School Improvement Slowing Under Obama

The Wall Street Journal published a devastating op-ed on Friday by the Hoover Institution’s Paul E. Peterson and Eric A. Hanushek pointing out that much of the improvement in education assessments for which the Obama administration is taking credit actually occurred on President George W. Bush’s watch, under the No Child Left Behind program, which President Barack Obama has all but abandoned.

When I ran for Congress in Illinois, I talked to many public school teachers–including my sister–about No Child Left Behind. Most teachers understood the importance of helping students achieve certain standards. But they did not like spending so much time and energy “teaching to the test.” And many felt that state and local levels should be given more flexibility in designing standards, rather than the federal government.
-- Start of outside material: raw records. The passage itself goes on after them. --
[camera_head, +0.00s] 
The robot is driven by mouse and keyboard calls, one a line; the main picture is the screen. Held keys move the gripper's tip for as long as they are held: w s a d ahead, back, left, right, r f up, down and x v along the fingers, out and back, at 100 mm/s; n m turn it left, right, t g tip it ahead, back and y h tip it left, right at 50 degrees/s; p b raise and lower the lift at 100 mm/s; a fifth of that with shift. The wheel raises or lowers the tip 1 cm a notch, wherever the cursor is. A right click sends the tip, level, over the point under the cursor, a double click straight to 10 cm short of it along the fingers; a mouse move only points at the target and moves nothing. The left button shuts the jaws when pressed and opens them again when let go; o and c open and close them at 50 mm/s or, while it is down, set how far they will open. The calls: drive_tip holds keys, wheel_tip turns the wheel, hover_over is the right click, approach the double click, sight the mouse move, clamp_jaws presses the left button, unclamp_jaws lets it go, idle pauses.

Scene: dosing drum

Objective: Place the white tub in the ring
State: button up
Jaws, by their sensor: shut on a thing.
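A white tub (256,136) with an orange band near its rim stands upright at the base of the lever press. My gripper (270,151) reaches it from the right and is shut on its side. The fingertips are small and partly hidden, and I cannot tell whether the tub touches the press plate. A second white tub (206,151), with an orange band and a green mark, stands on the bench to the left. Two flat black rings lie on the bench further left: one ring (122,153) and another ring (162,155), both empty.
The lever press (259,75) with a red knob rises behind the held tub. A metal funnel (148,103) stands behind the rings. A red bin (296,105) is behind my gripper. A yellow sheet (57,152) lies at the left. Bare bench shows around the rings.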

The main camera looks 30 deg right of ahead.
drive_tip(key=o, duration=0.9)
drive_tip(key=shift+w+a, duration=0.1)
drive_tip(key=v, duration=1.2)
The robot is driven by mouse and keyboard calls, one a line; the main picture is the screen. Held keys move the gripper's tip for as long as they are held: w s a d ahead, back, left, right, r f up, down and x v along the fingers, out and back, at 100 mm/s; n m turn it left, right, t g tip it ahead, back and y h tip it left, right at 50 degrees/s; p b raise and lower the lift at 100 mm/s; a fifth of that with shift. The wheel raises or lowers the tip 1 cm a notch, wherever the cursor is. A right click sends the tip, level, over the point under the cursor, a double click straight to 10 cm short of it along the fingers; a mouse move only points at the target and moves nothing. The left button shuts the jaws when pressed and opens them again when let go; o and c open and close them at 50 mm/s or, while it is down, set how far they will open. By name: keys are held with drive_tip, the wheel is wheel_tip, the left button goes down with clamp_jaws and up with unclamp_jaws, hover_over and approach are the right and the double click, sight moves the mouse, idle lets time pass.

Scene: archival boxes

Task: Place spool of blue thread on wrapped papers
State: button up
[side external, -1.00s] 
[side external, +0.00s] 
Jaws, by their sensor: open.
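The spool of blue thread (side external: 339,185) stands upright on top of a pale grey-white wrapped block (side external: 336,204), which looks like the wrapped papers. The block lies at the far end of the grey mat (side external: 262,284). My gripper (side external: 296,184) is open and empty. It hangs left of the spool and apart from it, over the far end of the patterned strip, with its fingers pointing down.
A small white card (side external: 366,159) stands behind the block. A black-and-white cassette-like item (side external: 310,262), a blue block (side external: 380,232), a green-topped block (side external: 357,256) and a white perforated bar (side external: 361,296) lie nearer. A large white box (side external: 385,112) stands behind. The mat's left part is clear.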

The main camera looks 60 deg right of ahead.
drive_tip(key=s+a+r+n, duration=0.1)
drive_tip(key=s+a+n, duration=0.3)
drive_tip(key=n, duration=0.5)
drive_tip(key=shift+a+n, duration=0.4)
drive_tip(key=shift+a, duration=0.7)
I think those are reasonable critiques. I also think that there are some worthy school reforms that the Obama administration has embraced. The Race to the Top program, for example, promotes excellence, reform and competition. Crucially, however, Obama and the Democrats have continued their war against charter schools, and have used Race to the Top more as a tool to centralize control than improve results.

The reason so many parents are suspicious of plans like Common Core is that they continue that effort at centralization, which the left has promoted for so long. Somehow the concerns about federal standards are out the window, now that Democrats are in charge and taking cues from the teachers’ unions. No Child Left Behind was a bipartisan policy that needed to be “mended, not ended.” Its replacements may be far worse.